I have a tasks in BigQuery with created date and last modified date. I would like to be able to report the number of task open and task close events by date in the same table if possible.
view: tasks {
derived_table: {
sql:
SELECT *
FROM UNNEST(ARRAY<STRUCT<CREATED_DATE DATE, LAST_MODIFIED DATE, ID INT64, STATE STRING>>[
('2020-12-01', '2020-12-01', 1, "OPEN"),
('2020-12-01', '2020-12-03', 2, "CLOSED"),
('2020-12-02', '2020-12-03', 3, "CLOSED"),
('2020-12-03', '2020-12-05', 4, "OPEN"),
('2020-12-05', '2020-12-05', 5, "CLOSED")])
;;
}
dimension_group: created {
type: time
datatype: date
sql: ${TABLE}.created_date ;;
}
dimension_group: last_modified {
type: time
datatype: date
sql: ${TABLE}.last_modified ;;
}
dimension: id {
type: number
}
dimension: state {
type: string
}
measure: number_of_tasks {
type: count_distinct
sql: ${id} ;;
}
measure: number_of_open_tasks {
type: count_distinct
sql: ${id} ;;
filters: {
field: "state"
value: "OPEN"
}
}
measure: number_of_closed_tasks {
type: count_distinct
sql: ${id} ;;
filters: {
field: "state"
value: "CLOSED"
}
}
}
explore: tasks {}
I can get the number of opened tasks using the created date.
I can get the number of tasks closed by counting tasks, where the last modified date is in the aggregating period and status is closed, with a filtered measure.

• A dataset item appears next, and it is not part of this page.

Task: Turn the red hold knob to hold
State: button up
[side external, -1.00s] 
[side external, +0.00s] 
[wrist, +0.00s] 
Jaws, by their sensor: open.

However, if I try to combine these in a single table I get a row for each combination of dates.
How can I count task state changes by date?
Date | Number of Opened Tasks | Number of Closed Tasks |
---|---|---|
2020-12-01 | 2 | 0 |
2020-12-02 | 1 | 0 |
2020-12-03 | 1 | 2 |
2020-12-04 | 0 | 0 |
2020-12-05 | 1 | 1 |
A colleague has suggested a solution. Stacking the tasks table on itself creates (up to) two rows per task.
view: tasks {
derived_table: {
sql:
WITH tab AS (
SELECT *
FROM UNNEST(ARRAY<STRUCT<CREATED_DATE DATE, LAST_MODIFIED DATE, ID INT64, STATE STRING>>[
('2020-12-01', '2020-12-01', 1, "OPEN"),
('2020-12-01', '2020-12-03', 2, "CLOSED"),
('2020-12-02', '2020-12-03', 3, "CLOSED"),
('2020-12-03', '2020-12-05', 4, "OPEN"),
('2020-12-05', '2020-12-05', 5, "CLOSED")])
)
SELECT *, 1 open_count, 0 closed_count, created_date AS action_date
FROM tab
UNION DISTINCT
SELECT *, 0 open_count, 1 closed_count, last_modified AS action_date
FROM tab
WHERE state = "CLOSED"
;;
}
dimension_group: created {
type: time
datatype: date
sql: ${TABLE}.created_date ;;
}
dimension_group: last_modified {
type: time
datatype: date
sql: ${TABLE}.last_modified ;;
}
dimension_group: action {
type: time
datatype: date
sql: ${TABLE}.action_date ;;
}
dimension: id {
type: number
}
dimension: state {
type: string
}
dimension: open_count {
type: number
hidden: yes
}
dimension: closed_count {
type: number
hidden: yes
}
measure: number_opened{
type: sum
sql: ${open_count} ;;
}
measure: number_closed {
type: sum
sql: ${closed_count} ;;
}
}
explore: tasks {}
The opened and closed tags can then be counted.